For pretty much every other use there are many other devices are a better fit, better performant, and often better price/value.
And maybe a NAS I guess, although I think there are much better fits for that use, too.
@casper but it ONLY wins when you’re talking CPU-only, and not about vCPUs in that. These do virtualization too.
@Jason I’ve got a few of those Qotom’s. You can easily virtualize on them and they’re making great lab systems. This is plenty to make a firewall, vpn endpoint, router, backup wwan appliance, and still have a few other VMs or containers on.
The only thing that bothers me with things like this is what if you use it for real work and start to rely on it? Like I have a remote site I need LTE for, so what if I got this and set it up out there, and then a year later it breaks? It probably won’t be available for sale in a year’s time, so I won’t be able to buy another one and swap it over and keep going. I’ll have to find a different product, reconfigure everything (e.g. udev rules for the different LTE device in the new product) and basically set it up from scratch again, do all the testing to make sure everything works, etc.
It’s for this reason I’ve ended up going with Raspberry Pis and USB LTE adapters, because although they are slower and don’t have as much crammed into the same space, replacing any failed devices is much easier over the long term.
Does anyone know if the Sierra Wireless AirPrime EM7455 in this unit will work with pfSense or OPENSENSE?
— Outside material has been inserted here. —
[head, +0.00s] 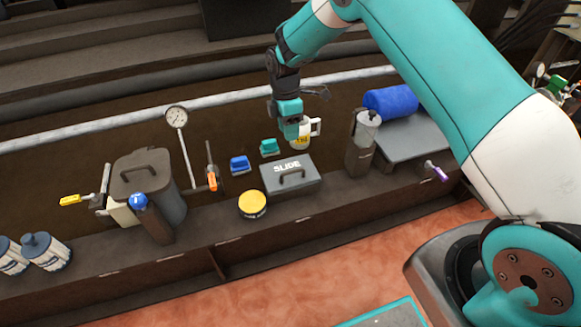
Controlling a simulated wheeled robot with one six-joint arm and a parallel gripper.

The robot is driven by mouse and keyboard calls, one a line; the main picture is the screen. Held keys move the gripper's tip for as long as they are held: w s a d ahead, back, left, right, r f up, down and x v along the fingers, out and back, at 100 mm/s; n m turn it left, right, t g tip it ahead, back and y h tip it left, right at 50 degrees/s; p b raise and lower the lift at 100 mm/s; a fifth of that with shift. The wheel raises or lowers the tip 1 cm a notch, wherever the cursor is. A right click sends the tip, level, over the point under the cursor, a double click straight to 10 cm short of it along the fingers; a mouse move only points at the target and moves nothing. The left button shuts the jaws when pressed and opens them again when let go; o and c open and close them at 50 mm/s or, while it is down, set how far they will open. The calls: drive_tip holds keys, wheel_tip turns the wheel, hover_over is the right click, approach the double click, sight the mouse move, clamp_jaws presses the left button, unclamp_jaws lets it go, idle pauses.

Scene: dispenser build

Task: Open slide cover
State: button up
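The slide cover (289,172) is a grey lid lettered "SLIDE" with a dark handle (292,180) on its front part. It sits on the brown bench near the middle of the head view and appears closed; what is under it is hidden. My gripper (290,133) hangs behind and above the cover, apart from the handle. Its fingers are too small and dark to tell whether they are open or shut.
Teal (269,148) and blue (240,165) blocks and a yellow-lidded jar (253,204) are left of the cover. A grey cylinder (363,142) stands to the right, a large lidded pot (150,183) farther left.

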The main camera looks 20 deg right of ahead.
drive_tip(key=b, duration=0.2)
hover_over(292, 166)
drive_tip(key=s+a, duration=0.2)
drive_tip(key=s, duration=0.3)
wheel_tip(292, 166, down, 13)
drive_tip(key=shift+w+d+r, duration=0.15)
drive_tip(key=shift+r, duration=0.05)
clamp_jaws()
I picked up a few of these for testing in my datacenter for a remote access appliance and so far the IPMI experience is pretty bad. You cannot log into the web UI with Firefox at all. Google Chrome works, but the KVM does not work. There is nothing on Lanner’s site for the NCA-1515A in terms of BMC firmware updates and Lanner’s support has been silent on any of my help requests.
The price is right on these for sure but I think you get what you pay for. Not having a working IPMI is kind of a show stopper for my usecase.
A quick follow up. I created a new IPMI admin user and all of my issues with IPMI went away. It is still a pretty buggy BMC firmware but at least I can use the HTML KVM.